Akrap’s ceramic works operate through a comparable displacement of origin. While their scale and form recall ancient vessels, they do not function as citations; they open up a space in which genealogy is reconfigured as a relational system structured through forms, figures, and motifs.
The assembly of multiple vessels into a single body further stratifies this structure, producing a field of possible readings, and recognition shifts from one fragment to another, without privileging a single point of view. This non-hierarchical mode of viewing is reinforced by the circular form of the vessels themselves, which resists linear interpretation and instead suggests a continuous movement across the surface.
Water operates as a central element within the exhibition, taking its most explicit form in two fountains, Spring of Phantoms and Spring of Abundance. They extend an earlier series of works centred on motherhood, approached as a process of reconfiguration.
Their development was accompanied by an investigation into historical fountains, particularly the lactating fountains of Italy, which inform their framework. In sixteenth-century Mannerist visual culture, lactating nereids, sirens, and goddesses figure as emblematic forms through which Nature is rendered as a generative body associated with protection and fertility. Spring of Abundance looks also to the compositional structure of The Garden of Earthly Delights by Bosch, where the fountain appears as a site of excess and cyclical
life. In Spring of Phantoms, the vertical sequence of female heads articulates a form of inheritance that is both material and affective. The “phantom” designates inherited emotional traces and unresolved experiences that persist across generations. Read in relation to Marianne Hirsch’s concept of postmemory, the fountains frame inheritance as a process through which experience is transformed and, at times, distorted.
In works such as Girl with Lilies, where transmission precedes articulation, a similar condition emerges. The figure occupies a threshold in which subjectivity is already structured by inherited roles. The lily introduces a codified iconographic field tied to purity and an idealised femininity, functioning as a sign imposed in advance of choice, one that positions the subject within a system of representation before it can be negotiated. In Stronger Than Bone #3 (Blue Vase with Braid), where this structure is no longer only internalised but acted upon, the gesture of cutting the braid marks a position within a system that continues to impose form.

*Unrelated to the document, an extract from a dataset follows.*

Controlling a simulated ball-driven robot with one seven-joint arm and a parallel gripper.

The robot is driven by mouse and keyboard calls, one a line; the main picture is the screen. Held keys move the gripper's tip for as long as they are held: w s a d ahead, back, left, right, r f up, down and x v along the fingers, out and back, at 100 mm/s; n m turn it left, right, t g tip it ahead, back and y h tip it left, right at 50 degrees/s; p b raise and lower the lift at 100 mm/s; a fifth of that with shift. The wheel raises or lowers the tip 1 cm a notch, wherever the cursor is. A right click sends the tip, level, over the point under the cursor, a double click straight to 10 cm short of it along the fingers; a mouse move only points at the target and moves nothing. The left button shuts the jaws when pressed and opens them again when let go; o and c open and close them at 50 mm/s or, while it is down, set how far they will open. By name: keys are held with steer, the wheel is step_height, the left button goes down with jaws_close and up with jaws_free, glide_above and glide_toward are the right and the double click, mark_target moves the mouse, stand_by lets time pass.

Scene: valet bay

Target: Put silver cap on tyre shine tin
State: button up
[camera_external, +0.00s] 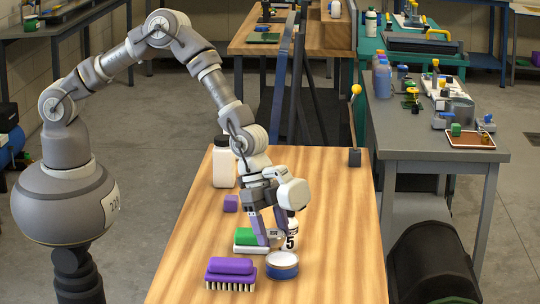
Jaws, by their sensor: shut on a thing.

Akrap’s practice unfolds in dialogue with a broader constellation of practices. Stronger Than Bone draws on forms of embodied strength that traverse historical and contemporary subjectivities across generations and geographies. Origin appears only as construction.
About the Artist:
Mia Akrap (Pozega, 1995) graduated from the Academy of Fine Arts in Zagreb in 2020, where she is currently undertaking her postgraduate studies. She works primarily in the fields of painting and ceramics, and through her practice she explores questions of identity, personal and collective experience, transformation, and transgenerational legacies. Her work focuses on the processes of memory, the build-up of layers of experience and archetypal models, in which materiality and form become bearers of symbolic and affective meanings.
She has held solo exhibitions at the Kazamat Gallery (Osijek, 2023), Poola Gallery (Pula, 2023), the B. Dešković Art Gallery (Bol, 2023), the Karas Gallery (Zagreb, 2022) and the Šira Gallery (Zagreb, 2020), among others. She has participated in numerous group exhibitions, including Od Y do Z – Gradilište nove generacije (National Museum of Modern Art, 2025), the 37th Youth Salon (Archaeological Museum, 2024), the Biennale of Painting (2023, 2025), the 36th Youth Salon (2022), the 6th Biennale of Painting (2021), Matrice: botanika (SC Gallery, Zagreb, 2021), the 16th Erste Fragments exhibition (2020), Venientes (the 35th Youth Salon, 2020), and the 8th Watercolour Triennale (Art Gallery of the City of Slavonski Brod, 2019).
She was awarded the Canvas Gallery Prize at the 7th Biennale of Painting (2023), the “Collector to Artist Award” at the 36th Youth Salon (2022), and the People’s Choice Award at the 16th Erste Fragments competition (2020). She has been on several art residency programs in France, Germany, and Lithuania, and as part of her Erasmus+ placement she spent time in Germany. Her works are part of the collection of the National Museum of Modern Art in Zagreb, and private collections. She lives and works in Zagreb.
About the curator:
Gabriella Rebello Kolandra is an independent curator currently based in Milan, Italy.
Her practice spans curating, writing, and research, focusing on the construction of supportive contexts for artistic practices not exclusively oriented toward market-driven logics of legitimation, but attentive to processes and the conditions of artistic labor. From 2022 to 2025 she was Assistant Curator at ICA Milano, and since 2026 she has been collaborating with the Centro per l’Arte Contemporanea Luigi Pecci in Italy as part of Supertoscana, a residency program for artists and curators. In September 2025 she was awarded the Meridiana Prize for curators, promoted by the Madre Museum in Naples, Italy. Recent curated exhibitions include Santa do pau oco (Anna Maria Maiolino, Maria Luce Cacciaguerra, Clarissa Baldassarri) at Madre Museum, Naples; Margherita Moscardini: Super Super, at Platea, Lodi; Isabella Costabile. Whose is this? at ICA Milano, Milan; Vashish Soobah: Chez moi and Rebeca Pak: Terriccio Universale, at Platea, Lodi, among others.